'''

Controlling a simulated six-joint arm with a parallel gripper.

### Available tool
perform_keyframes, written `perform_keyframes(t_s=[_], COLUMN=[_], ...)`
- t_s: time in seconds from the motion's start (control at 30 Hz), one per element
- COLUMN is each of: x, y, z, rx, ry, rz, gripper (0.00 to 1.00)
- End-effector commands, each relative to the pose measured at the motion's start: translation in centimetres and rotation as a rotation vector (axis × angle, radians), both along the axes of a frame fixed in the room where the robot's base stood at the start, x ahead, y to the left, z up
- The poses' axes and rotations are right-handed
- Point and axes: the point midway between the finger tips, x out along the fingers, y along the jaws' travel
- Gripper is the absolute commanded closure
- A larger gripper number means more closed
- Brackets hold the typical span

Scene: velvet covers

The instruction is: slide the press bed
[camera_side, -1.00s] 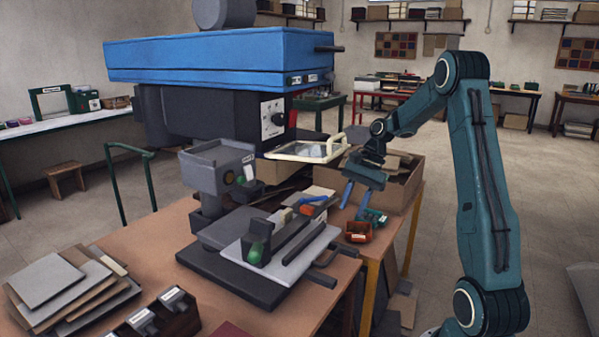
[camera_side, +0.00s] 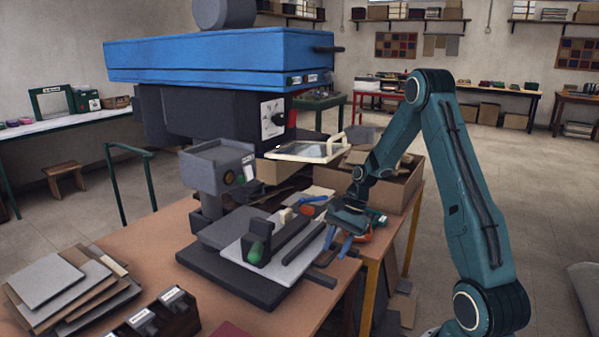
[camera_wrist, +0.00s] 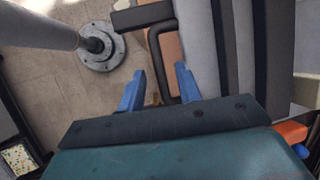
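The press bed (camera_side: 238,251), a light grey plate with dark bars along it, lies on a dark base (camera_side: 237,280) on the bench. A green knob (camera_side: 255,252) stands on it. A dark looped handle (camera_wrist: 153,55) sticks out from the bed's edge in the wrist view. My gripper (camera_side: 337,243) has blue fingers and is beside the bed's right end, just above handle height. In the wrist view, my gripper (camera_wrist: 160,88) is open, with the handle's bar seen between its spread fingers. Whether a finger touches the handle I cannot tell.
The blue press head (camera_side: 220,55) overhangs the back of the bench. A framed screen (camera_side: 306,150) and a cardboard box (camera_side: 395,190) stand behind my gripper. Orange-handled and blue tools (camera_side: 314,203) lie beyond the bed. Stacked boards (camera_side: 60,285) lie at the front left.

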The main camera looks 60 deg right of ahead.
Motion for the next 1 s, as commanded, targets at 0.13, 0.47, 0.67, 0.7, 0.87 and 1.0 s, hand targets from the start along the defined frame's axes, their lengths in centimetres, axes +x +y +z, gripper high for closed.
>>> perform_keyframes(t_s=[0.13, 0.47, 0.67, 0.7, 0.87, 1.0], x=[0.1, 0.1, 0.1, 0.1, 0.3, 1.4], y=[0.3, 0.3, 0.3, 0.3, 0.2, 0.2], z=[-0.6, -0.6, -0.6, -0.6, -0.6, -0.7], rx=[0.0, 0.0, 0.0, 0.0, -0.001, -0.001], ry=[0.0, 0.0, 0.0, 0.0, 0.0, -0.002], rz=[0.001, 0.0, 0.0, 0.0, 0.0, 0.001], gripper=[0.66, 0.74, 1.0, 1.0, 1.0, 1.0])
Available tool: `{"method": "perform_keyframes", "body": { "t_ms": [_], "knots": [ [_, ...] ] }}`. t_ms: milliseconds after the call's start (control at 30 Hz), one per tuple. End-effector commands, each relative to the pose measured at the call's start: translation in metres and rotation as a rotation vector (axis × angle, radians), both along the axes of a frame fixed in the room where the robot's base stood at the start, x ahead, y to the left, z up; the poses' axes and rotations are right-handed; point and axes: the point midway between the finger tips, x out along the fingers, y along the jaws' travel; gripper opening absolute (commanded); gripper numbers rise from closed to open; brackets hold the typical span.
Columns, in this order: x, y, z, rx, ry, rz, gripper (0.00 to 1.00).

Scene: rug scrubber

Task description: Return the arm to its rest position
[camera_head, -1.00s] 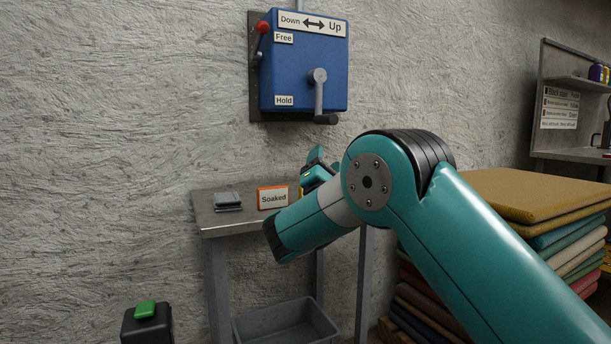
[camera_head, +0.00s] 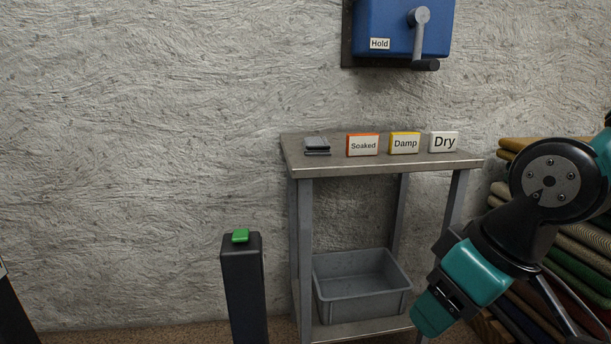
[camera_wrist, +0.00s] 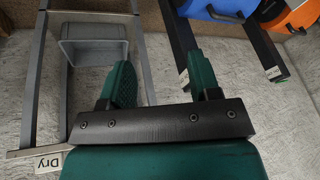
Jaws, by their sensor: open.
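My arm reaches in from the right edge of the head view and bends down at a dark joint. The teal wrist end (camera_head: 470,275) hangs in front of the right side of the metal table (camera_head: 300,162). In the wrist view my gripper (camera_wrist: 165,80) has its two green fingers wide apart with nothing between them. It touches nothing that I can see.
Soaked (camera_head: 363,145), Damp (camera_head: 404,143) and Dry (camera_head: 443,142) signs stand on the table. A grey bin (camera_head: 362,287) sits on its lower shelf. A blue crank box (camera_head: 385,25) hangs above. A green-topped post (camera_head: 243,285) stands left; stacked rugs (camera_head: 580,240) are right.

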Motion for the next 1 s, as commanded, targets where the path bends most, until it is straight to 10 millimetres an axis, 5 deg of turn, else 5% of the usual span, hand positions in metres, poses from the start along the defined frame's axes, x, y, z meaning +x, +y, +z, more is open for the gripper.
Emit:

'''

- _Task to carry out_:
From the opening line of the listing above through the line bearing "[camera_side, +0.00s]", repeat each line exactly. Drop every picture.

- _Exercise output_:
Controlling a simulated six-joint arm with a parallel gripper.

### Available tool
perform_keyframes, written `perform_keyframes(t_s=[_], COLUMN=[_], ...)`
- t_s: time in seconds from the motion's start (control at 30 Hz), one per element
- COLUMN is each of: x, y, z, rx, ry, rz, gripper (0.00 to 1.00)
- End-effector commands, each relative to the pose measured at the motion's start: translation in centimetres and rotation as a rotation vector (axis × angle, radians), both along the axes of a frame fixed in the room where the robot's base stood at the start, x ahead, y to the left, z up
- The poses' axes and rotations are right-handed
- Point and axes: the point midway between the finger tips, x out along the fingers, y along the jaws' travel
- Gripper is the absolute commanded closure
- A larger gripper number means more closed
- Brackets hold the typical span

Scene: velvet covers

The instruction is: slide the press bed
[camera_side, -1.00s] 
[camera_side, +0.00s] 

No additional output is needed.